--- INFORMATION PROVIDED ---
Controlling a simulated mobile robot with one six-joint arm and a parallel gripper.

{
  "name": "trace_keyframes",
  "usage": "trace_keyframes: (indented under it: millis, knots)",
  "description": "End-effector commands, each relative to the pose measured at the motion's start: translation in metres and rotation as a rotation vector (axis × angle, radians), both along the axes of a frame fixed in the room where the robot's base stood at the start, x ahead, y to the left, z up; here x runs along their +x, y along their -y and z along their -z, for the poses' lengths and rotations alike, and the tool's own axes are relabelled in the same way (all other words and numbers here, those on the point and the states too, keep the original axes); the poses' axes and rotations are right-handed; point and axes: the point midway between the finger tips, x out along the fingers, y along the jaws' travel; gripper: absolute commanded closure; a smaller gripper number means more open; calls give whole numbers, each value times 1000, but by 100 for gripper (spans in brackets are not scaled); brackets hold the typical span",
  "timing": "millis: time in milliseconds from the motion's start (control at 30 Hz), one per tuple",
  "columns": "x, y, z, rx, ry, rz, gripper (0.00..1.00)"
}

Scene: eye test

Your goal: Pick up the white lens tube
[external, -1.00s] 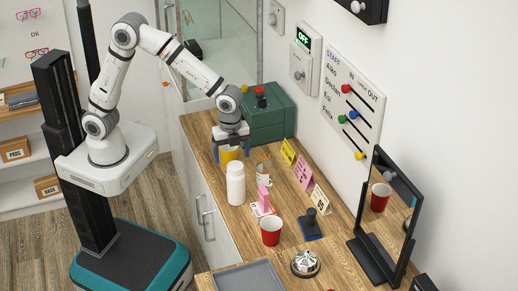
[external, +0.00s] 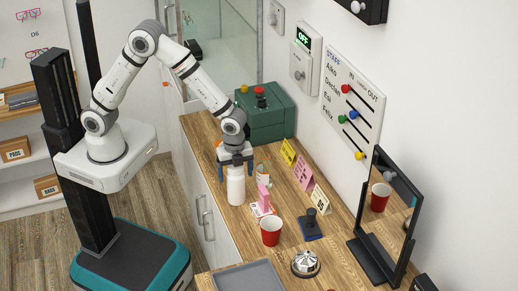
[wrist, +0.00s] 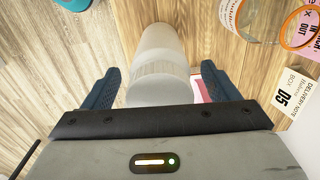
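The white lens tube (external: 236,190) stands upright on the wooden counter in the external view, shaped like a bottle with a narrower top. My gripper (external: 236,174) is directly over it, pointing down, with its blue fingers on either side of the tube's upper part. In the wrist view, the pale tube (wrist: 160,45) lies between the two fingers of my gripper (wrist: 160,75). A gap shows between each finger and the tube, so the gripper is open and holds nothing. My gripper hides the top of the tube in the external view.
A clear jar (external: 262,170) and a pink object (external: 263,197) stand close to the tube's right. A red cup (external: 271,232), a dark stamp (external: 310,226), a bell (external: 305,263) and a grey tray (external: 228,279) are nearer. A green box (external: 267,122) stands behind.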

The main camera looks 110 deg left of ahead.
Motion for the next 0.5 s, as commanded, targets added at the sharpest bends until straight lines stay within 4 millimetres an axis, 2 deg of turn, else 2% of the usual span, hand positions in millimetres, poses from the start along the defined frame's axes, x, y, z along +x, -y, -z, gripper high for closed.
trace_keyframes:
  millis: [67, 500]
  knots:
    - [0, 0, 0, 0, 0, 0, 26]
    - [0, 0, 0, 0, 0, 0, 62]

--- WHAT YOU HAVE TO DO ---
Copy all the lines of data exactly as they appear, dropping any images.

--- FULL RESPONSE ---
Controlling a simulated mobile robot with one six-joint arm and a parallel gripper.

{
  "name": "trace_keyframes",
  "usage": "trace_keyframes: (indented under it: millis, knots)",
  "description": "End-effector commands, each relative to the pose measured at the motion's start: translation in metres and rotation as a rotation vector (axis × angle, radians), both along the axes of a frame fixed in the room where the robot's base stood at the start, x ahead, y to the left, z up; here x runs along their +x, y along their -y and z along their -z, for the poses' lengths and rotations alike, and the tool's own axes are relabelled in the same way (all other words and numbers here, those on the point and the states too, keep the original axes); the poses' axes and rotations are right-handed; point and axes: the point midway between the finger tips, x out along the fingers, y along the jaws' travel; gripper: absolute commanded closure; a smaller gripper number means more open; calls give whole numbers, each value times 1000, but by 100 for gripper (spans in brackets are not scaled); brackets hold the typical span",
  "timing": "millis: time in milliseconds from the motion's start (control at 30 Hz), one per tuple",
  "columns": "x, y, z, rx, ry, rz, gripper (0.00..1.00)"
}

Scene: eye test

Your goal: Pick up the white lens tube
[external, -1.00s] 
[external, +0.00s] 
[wrist, +0.00s] 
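The white lens tube (external: 236,190) stands upright on the wooden counter in the external view, shaped like a bottle with a narrower top. My gripper (external: 236,174) is directly over it, pointing down, with its blue fingers on either side of the tube's upper part. In the wrist view, the pale tube (wrist: 160,45) lies between the two fingers of my gripper (wrist: 160,75). A gap shows between each finger and the tube, so the gripper is open and holds nothing. My gripper hides the top of the tube in the external view.
A clear jar (external: 262,170) and a pink object (external: 263,197) stand close to the tube's right. A red cup (external: 271,232), a dark stamp (external: 310,226), a bell (external: 305,263) and a grey tray (external: 228,279) are nearer. A green box (external: 267,122) stands behind.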

The main camera looks 110 deg left of ahead.
Motion for the next 0.5 s, as commanded, targets added at the sharpest bends until straight lines stay within 4 millimetres an axis, 2 deg of turn, else 2% of the usual span, hand positions in millimetres, poses from the start along the defined frame's axes, x, y, z along +x, -y, -z, gripper high for closed.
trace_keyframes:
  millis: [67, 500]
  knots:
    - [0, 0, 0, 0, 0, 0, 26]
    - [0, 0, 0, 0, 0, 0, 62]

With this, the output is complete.